There are currently 26 Invocations that can be performed using Ephemera. Their costs range from 1 to 32 Ephemera. For further details, refer to the Invocations section on this page or the dedicated Invocations page.
Ephemera are obtained either through using credits or a random chance from Ephemera Level and The Dojo. While existing, they have a random chance to disappear. A user can only hold a limited number of Ephemera, dictated by their Ephemera Level.
Obtaining
Each Ephemera Level grants a 0.5% chance at the end of every Bowl the user votes in to obtain an Ephemera, known as Spontaneous Generation. This includes Autovotes.

Users may use the command !condense to convert credits into 1 Ephemera. The starting price is either 0.06% of Active Credits, 1.5% of the user's total credits, or 1989 credits, whichever is greatest. If more than 1 Ephemera is condensed in the same Bowl, the price is 5% more than the previous use.

You may also obtain Ephemera through The Dojo. Upon defeating an Album, you have a 2% chance to immediately obtain an Ephemera if you can hold it. If the Album is defeated at levels 7, 13, 22, or 89, you instead will get an Pending Victory Ephemera. Voting in a Bowl will consume one such Pending Victory Ephemera, giving a 33% chance to get an Ephemera. If you would have gotten an Ephemera from Spontaneous Generation, no Pending Victory Ephemera will be consumed. These will be reset when a Bot Restart happens.
Disintegration
Not to be confused with Disintegrate, an Evocation.
Every Ephemera has an independent 0.75% chance to Disintegrate at the end of every Bowl. This also means a user could lose more than one Ephemera at a time.

If a user has used Reinforce, they also have a 20% chance to have 1 Ephemera Disintegrate at the end of each Bowl. This chance is calculated as an additional chance after the standard Disintegration. Each Ephemera first has a 0.5% chance to Disintegrate. Then, if the user still has Ephemera, a single 20% chance is rolled for only one Ephemera to additionally Disintegrate.
Delegate
Delegate is used to transfer Ephemera from one user to another. The command !delegate user consumes 2 Ephemera to transfer all other Ephemera to the target. If the Ephemera delegated would exceed the target's Ephemera limit, all excess Ephemera are lost.

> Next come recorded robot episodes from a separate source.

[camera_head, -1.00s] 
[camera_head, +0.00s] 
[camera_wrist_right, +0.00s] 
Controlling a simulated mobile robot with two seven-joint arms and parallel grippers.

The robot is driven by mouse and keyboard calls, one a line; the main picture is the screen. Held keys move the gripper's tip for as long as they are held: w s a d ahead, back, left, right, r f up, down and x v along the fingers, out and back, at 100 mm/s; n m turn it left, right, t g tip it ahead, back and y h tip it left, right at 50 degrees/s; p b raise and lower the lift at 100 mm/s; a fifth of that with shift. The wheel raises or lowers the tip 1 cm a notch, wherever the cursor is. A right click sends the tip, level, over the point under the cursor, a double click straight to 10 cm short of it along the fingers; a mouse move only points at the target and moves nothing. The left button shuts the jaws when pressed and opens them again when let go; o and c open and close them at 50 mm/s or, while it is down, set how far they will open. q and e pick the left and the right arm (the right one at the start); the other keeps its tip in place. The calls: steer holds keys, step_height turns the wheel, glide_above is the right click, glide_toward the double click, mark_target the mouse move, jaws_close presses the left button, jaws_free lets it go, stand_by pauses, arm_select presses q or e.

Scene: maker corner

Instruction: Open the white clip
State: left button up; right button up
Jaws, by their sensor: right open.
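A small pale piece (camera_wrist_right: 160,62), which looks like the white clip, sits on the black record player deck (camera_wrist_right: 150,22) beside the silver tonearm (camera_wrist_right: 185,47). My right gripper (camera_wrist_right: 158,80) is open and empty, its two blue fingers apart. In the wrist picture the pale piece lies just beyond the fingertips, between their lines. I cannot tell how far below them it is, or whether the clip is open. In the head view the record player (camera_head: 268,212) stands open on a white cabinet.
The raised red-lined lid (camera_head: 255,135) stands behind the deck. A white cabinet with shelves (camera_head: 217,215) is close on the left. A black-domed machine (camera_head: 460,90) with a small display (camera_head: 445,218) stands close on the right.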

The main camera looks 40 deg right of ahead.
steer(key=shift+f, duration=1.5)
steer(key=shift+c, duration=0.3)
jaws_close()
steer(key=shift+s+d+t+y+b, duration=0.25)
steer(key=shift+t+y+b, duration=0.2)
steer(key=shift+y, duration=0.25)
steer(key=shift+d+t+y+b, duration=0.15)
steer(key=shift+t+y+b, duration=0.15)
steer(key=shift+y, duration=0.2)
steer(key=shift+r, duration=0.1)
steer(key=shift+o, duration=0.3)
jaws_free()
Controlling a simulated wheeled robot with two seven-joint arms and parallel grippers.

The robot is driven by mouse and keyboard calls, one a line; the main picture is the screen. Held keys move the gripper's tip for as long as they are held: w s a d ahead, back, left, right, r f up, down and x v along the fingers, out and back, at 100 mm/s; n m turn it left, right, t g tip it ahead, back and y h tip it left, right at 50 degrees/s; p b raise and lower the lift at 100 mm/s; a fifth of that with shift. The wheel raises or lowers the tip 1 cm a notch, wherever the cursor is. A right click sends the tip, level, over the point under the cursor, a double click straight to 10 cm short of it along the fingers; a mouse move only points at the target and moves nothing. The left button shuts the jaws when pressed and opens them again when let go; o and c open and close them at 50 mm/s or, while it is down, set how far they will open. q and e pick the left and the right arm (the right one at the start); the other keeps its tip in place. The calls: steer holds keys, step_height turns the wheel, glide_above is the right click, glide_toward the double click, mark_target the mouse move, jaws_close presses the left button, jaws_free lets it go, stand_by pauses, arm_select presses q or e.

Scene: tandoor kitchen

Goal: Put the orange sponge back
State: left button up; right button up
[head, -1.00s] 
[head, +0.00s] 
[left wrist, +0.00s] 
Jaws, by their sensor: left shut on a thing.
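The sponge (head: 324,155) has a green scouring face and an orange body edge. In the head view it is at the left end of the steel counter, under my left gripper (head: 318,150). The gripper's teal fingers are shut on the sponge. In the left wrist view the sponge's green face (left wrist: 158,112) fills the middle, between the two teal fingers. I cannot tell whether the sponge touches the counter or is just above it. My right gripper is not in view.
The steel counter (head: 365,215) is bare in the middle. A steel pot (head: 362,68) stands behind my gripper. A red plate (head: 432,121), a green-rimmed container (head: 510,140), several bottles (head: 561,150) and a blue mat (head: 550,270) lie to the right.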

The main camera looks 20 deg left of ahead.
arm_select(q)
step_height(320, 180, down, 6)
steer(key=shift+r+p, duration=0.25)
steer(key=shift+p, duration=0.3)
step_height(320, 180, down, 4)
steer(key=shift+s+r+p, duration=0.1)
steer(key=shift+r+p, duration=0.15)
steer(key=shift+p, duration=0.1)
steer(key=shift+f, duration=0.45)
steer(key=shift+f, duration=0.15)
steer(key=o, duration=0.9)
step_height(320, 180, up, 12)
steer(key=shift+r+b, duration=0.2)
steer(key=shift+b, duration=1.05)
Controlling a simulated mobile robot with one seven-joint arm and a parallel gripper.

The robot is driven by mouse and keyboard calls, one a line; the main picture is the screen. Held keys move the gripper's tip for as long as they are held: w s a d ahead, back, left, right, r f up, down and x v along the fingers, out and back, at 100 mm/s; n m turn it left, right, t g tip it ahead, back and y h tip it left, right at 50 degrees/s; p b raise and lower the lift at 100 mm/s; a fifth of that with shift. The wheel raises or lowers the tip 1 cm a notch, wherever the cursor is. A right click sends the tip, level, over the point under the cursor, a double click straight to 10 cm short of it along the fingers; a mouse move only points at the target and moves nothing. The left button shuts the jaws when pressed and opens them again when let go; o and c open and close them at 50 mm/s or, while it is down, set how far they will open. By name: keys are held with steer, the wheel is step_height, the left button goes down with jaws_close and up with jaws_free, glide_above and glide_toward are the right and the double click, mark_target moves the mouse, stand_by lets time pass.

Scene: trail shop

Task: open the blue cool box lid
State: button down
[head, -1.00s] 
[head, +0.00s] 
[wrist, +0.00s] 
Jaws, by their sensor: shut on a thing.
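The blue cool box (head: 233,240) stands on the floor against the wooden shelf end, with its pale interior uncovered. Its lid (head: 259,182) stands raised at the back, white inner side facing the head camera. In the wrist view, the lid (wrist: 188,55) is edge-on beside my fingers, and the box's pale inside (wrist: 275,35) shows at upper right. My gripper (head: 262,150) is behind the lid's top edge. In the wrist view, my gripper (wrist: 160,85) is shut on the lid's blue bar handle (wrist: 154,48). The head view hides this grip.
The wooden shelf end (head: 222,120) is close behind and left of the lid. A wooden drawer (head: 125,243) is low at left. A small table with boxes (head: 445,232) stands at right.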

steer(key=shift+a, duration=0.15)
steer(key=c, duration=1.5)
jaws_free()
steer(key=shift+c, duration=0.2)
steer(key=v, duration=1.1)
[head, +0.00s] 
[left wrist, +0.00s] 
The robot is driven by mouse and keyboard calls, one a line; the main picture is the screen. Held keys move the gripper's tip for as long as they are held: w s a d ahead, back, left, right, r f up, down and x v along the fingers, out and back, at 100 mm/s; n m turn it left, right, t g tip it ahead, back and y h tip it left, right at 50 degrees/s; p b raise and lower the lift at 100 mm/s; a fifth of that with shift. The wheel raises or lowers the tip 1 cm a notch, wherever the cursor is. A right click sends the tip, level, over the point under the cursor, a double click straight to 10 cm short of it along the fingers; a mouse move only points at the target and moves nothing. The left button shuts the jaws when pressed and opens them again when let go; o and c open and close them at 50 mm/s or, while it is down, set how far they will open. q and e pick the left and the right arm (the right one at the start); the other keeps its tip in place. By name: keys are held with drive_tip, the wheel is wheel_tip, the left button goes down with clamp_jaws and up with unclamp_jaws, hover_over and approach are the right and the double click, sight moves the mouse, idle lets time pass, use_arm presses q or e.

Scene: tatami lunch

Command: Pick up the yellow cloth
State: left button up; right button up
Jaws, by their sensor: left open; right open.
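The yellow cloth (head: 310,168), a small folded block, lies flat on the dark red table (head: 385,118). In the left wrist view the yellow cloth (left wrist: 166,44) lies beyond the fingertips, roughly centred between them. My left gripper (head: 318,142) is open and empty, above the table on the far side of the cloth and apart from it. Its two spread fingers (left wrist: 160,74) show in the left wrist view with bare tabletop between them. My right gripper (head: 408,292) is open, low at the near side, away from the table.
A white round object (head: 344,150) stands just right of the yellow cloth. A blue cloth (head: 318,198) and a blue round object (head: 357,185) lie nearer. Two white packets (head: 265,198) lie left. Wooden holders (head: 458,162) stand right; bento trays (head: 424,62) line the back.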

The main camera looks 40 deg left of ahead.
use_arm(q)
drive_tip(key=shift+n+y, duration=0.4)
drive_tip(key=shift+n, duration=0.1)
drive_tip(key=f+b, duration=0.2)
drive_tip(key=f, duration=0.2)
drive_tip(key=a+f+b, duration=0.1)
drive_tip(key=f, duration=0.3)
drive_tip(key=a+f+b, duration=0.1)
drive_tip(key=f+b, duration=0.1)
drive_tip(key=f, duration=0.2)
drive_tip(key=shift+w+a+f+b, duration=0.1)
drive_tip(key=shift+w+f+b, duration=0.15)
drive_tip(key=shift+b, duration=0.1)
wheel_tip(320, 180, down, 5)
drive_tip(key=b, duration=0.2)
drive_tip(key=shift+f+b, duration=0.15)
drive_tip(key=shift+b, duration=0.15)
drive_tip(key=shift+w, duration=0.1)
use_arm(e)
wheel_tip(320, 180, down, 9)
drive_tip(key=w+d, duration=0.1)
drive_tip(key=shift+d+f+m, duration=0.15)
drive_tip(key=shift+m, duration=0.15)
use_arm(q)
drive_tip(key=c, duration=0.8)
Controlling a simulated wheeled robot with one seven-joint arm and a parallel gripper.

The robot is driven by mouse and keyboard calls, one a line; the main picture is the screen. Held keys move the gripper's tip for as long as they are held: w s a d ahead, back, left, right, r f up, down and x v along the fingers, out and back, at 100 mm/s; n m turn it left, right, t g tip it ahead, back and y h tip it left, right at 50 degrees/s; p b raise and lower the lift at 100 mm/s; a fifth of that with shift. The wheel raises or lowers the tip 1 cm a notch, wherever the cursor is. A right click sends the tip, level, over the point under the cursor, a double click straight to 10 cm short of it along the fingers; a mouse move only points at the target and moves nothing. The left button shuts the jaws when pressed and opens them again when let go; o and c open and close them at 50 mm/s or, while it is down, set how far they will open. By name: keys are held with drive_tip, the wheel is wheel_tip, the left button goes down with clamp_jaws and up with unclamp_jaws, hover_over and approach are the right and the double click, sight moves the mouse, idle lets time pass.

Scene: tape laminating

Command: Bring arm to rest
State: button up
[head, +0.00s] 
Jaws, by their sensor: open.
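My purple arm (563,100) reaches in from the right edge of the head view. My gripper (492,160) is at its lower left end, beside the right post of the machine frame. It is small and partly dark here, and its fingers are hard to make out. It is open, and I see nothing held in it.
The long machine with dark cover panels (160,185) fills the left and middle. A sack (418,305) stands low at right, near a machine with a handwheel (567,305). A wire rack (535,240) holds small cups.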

Delegate will fail if no target is specified. Delegate will misfire if the invoker only has 2 Ephemera.
An Ephemera Level is required to hold Ephemera. Each Ephemera Level allows the user to hold two Ephemera. Users start with an Ephemera Level of 0 and is increased using the command !exceed, which consumes credits. The price starts as 0.2% of active credits, or all credits owned by active users, and increases by an additional 0.2% for every Level higher. Ephemera Level has a limit of 20, so users can only hold up to a maximum of 40 Ephemera at one time, and have a maximum Spontaneous Ephemera chance from Ephemera Levels of 10%.

Each additional Ephemera Level also gives a user 40 more Risk and Anti-Risk rolls, and 150 more Paid Yahtzee rolls.
Main page: Invocations
The main use of Ephemera is to perform Invocations, which are powerful commands that can affect many aspects of TaylorBowl. Shortened descriptions are listed here, with full descriptions on their relevant pages and/or the Invocations page.

!decompress: Uses 1 Ephemera to convert 1 other Ephemera into a percentage of equivalent credits. (Main article: Credits)

!succumb user: Uses 1 Ephemera to reduce a user's Risk and Anti-Risk counter by 80. (Main article: Risk & Anti-Risk)

!discount: Uses up to 8 Ephemera to reduce the invoker's Paid Yahtzee price by an equivalent number of credits. (Main article: Yahtzee)

!fortify user: Uses 1 Ephemera to prevent a user's vote from being influenced by Invocations for 30 minutes. (Main article: Votes)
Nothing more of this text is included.